-------- Task material
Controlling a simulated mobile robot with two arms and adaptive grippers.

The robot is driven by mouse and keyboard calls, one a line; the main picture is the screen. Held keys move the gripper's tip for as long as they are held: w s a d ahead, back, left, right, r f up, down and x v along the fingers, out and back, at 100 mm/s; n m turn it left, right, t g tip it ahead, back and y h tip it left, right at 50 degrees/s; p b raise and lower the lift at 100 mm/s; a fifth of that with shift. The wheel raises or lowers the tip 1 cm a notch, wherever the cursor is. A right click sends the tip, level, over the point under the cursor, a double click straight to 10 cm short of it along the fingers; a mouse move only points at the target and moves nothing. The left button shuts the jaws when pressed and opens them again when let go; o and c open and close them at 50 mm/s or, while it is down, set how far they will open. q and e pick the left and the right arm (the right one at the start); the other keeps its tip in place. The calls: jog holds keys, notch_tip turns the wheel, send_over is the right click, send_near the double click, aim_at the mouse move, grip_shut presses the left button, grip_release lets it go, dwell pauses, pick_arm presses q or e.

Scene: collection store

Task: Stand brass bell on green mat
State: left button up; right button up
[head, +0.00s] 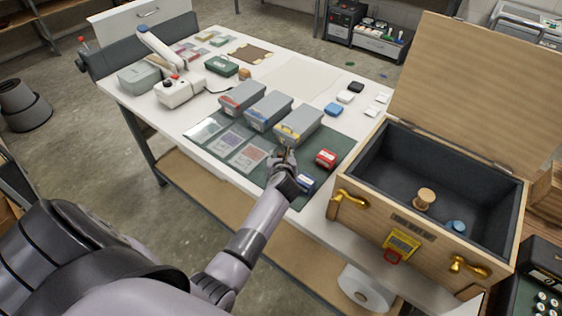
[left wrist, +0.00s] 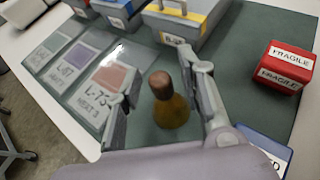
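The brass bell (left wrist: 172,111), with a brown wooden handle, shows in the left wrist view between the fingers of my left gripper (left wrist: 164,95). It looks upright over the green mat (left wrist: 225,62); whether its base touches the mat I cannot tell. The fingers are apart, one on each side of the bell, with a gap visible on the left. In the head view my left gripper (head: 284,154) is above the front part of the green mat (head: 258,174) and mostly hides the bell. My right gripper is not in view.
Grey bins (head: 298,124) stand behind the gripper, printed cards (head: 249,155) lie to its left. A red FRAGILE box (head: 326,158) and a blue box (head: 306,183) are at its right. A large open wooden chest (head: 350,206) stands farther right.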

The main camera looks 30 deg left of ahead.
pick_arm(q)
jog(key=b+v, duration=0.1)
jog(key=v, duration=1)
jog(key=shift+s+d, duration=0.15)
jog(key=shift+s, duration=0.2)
----------------
-------- Task material
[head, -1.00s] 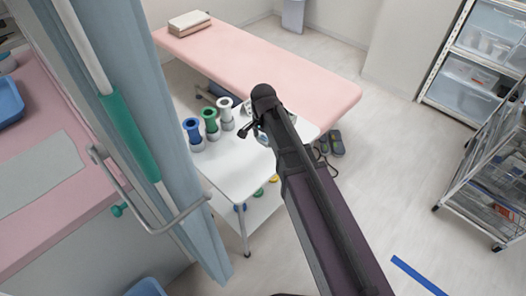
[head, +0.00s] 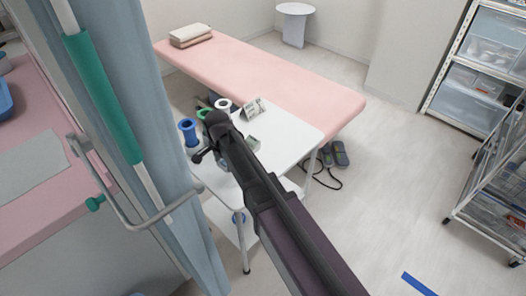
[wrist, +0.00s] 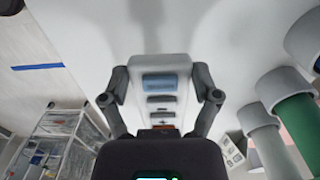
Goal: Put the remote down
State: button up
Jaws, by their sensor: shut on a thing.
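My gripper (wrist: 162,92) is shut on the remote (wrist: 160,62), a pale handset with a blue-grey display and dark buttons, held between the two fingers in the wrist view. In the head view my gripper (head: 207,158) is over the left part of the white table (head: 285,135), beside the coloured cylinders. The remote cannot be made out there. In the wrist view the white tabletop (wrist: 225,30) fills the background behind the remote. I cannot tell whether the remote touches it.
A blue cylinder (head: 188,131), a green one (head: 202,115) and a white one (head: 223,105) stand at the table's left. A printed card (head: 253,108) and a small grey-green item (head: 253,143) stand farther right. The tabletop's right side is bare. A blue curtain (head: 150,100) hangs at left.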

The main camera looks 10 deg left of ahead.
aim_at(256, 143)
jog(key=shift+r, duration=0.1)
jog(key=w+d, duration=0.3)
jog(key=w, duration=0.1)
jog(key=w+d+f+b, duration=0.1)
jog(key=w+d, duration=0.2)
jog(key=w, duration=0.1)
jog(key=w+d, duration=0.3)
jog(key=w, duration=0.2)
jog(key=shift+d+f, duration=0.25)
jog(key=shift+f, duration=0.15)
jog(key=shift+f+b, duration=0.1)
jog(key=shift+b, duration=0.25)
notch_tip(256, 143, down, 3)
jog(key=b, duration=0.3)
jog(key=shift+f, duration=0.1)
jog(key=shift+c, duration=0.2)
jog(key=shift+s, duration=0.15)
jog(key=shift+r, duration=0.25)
----------------
> **What the task asks**
What is the number of lines in the data that hold the string "State"? Answer with the number only.

> **Exercise answer**
2